Es verdad que los enemigos de la globalización se hicieron presentes en pleno y algunos les han atribuido el haber logrado el cierre de la reunión, lo que consideran un éxito en el tumultuoso camino de las relaciones internacionales. A pesar de sus excesos, el movimiento contra la globalización tiene razón de ser y responde a planteamientos serios. Pero la fuerza moral de los descontentos no es lo que fue, después de numerosas campañas que han culminado con el triunfo del desorden y sin ninguna propuesta concreta. Las manifestaciones de protesta, tan influyentes en ocasiones anteriores, no fueron el factor determinante del desastre de Cancún.

Después de la ruptura de las conversaciones, los voceros de distintos países y aleaciones de países se han arrebatado la palabra para echar la culpa del fiasco a uno u otro grupo. En medio de esas acusaciones resulta asombrosa la posición del ministro de comercio exterior de Colombia, quien en una declaración emitida en el campo de batalla negó que se hubiera vivido un nuevo episodio de confrontación entre los países industriales y aquellos de desarrollo incipiente, achacando el fracaso de la reunión a “la inflexibilidad mostrada por ciertos países menos desarrollados en la discusión de temas…de cuya conexidad con los temas del comercio internacional, nadie puede dudar.”
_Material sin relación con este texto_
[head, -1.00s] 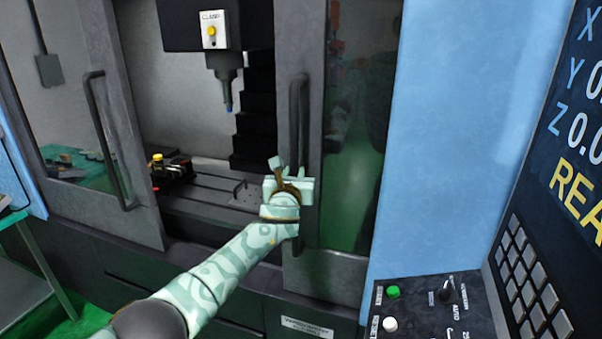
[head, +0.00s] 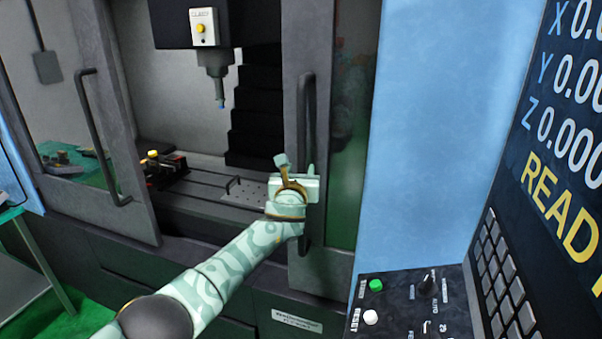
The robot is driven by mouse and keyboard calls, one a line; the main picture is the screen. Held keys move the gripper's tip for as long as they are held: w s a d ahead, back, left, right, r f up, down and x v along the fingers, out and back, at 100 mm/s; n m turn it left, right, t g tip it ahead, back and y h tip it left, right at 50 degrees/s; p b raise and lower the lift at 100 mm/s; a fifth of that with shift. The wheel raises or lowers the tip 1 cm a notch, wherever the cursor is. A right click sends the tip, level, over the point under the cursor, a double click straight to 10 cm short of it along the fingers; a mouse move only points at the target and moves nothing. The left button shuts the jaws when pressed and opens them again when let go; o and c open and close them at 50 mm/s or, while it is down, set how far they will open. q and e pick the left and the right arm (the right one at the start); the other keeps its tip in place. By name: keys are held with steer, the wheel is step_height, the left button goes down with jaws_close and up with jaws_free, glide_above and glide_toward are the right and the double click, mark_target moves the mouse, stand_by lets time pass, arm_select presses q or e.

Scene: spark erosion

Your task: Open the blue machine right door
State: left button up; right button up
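The blue machine's right door (head: 343,130) is a dark grey frame with a window and a vertical bar handle (head: 305,110). It stands partly slid behind the blue panel, with a wide gap between it and the left door (head: 125,120). My left gripper (head: 297,172) is at the lower half of the right door's handle, against or around it. Its fingers overlap the handle, so I cannot tell whether they are closed on it. My right gripper is not in view.
The machine's spindle head (head: 203,28) and bed (head: 200,185) show through the gap. A control panel (head: 560,130) and button console (head: 405,305) stand at the right, beside the blue panel (head: 425,120). A green-topped table (head: 12,215) is at the left edge.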

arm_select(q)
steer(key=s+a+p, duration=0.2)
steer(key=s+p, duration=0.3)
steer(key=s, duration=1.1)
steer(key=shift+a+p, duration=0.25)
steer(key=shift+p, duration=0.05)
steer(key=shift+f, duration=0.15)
Parece surgir así con nueva identidad un grupo intermedio de países, entre el Primer y el Tercer mundo, pueblos pobres con mente de naciones ricas. Lo cual sería bienvenido si se tratara de una conversión espontánea y no existiera el telón de fondo de la angurria de salir ganando. La aproximación más objetiva a las negociaciones facilitaría sin duda el éxito final pero la posibilidad de que las declaraciones públicas obedezcan a las ganas de suscribir tratados de libre comercio con Estados Unidos o con la Unión Europea añade otro elemento de falta de transparencia al proceso.
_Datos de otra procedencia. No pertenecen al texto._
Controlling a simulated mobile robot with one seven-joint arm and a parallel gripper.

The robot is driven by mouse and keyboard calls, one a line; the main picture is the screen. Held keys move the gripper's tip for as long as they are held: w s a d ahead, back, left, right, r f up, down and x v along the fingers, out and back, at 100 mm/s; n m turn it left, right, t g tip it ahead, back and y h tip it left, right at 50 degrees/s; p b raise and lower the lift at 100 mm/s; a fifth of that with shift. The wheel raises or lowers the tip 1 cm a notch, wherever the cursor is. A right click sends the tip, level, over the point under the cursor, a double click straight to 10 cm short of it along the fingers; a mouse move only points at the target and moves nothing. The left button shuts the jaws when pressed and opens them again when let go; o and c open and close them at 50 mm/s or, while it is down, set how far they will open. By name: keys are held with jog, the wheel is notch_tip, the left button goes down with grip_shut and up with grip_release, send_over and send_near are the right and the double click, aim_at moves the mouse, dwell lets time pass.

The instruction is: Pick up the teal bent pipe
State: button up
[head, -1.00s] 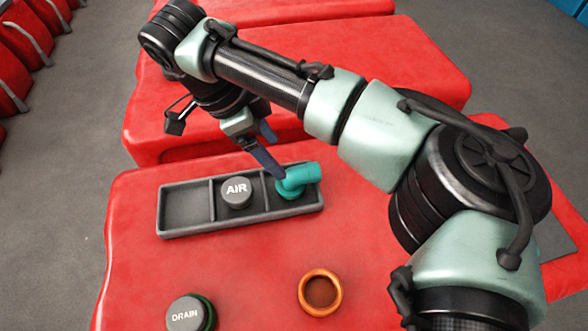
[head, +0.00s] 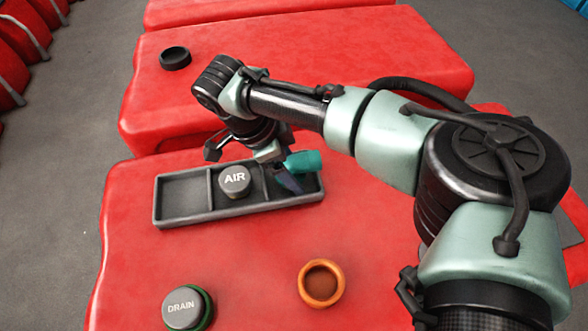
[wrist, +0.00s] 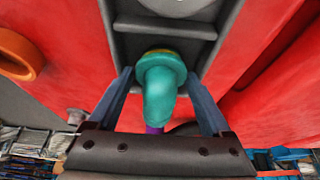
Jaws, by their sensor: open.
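The teal bent pipe (head: 304,161) stands in the right compartment of the dark tray (head: 185,219), partly hidden behind my gripper (head: 285,182) in the head view. In the wrist view the teal pipe (wrist: 161,88) lies between the two blue fingers of my gripper (wrist: 160,98). The fingers are open, one on each side of the pipe, with a visible gap on both sides. A yellowish ring shows at the pipe's far end, and a small purple part shows below its near end.
A grey cap marked AIR (head: 234,181) sits in the tray's middle compartment; the left one is empty. A DRAIN cap (head: 186,307) and an orange ring (head: 321,283) sit nearer on the red top. A black ring (head: 175,58) is on the red block behind.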

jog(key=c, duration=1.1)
No hay duda de que Colombia es un país que se está portando bien. Ha suscrito, por ejemplo, un acuerdo con Estados Unidos, que exigía la inmunidad de sus ciudadanos respecto de la Corte Penal Internacional. Colombia no quería extender tal garantía. Había 130 millones de dólares de ayuda militar en juego junto con las relaciones futuras en este campo. El desacuerdo entre dos con tan diferente poder de negociación culminó como era fácil prever. Se acordó que las autoridades colombianas podrán enviar a ciudadanos estadounidenses a la Corte, siempre que haya el acuerdo previo de Estados Unidos. Un miembro de la Comisión Asesora de Relaciones Exteriores declaró que era una fórmula decorosa. (El Tiempo, 18 de septiembre de 2003) Más bien parece una salida espantosa: ¿Quién en su sano juicio puede pensar que un país que no reconoce la jurisdicción de la Corte y se opone a que sus ciudadanos comparezcan ante ella va a autorizar el envío de algún estadounidense al tribunal internacional? Ese malabarismo no hace honor a la tradición colombiana en materia de política internacional.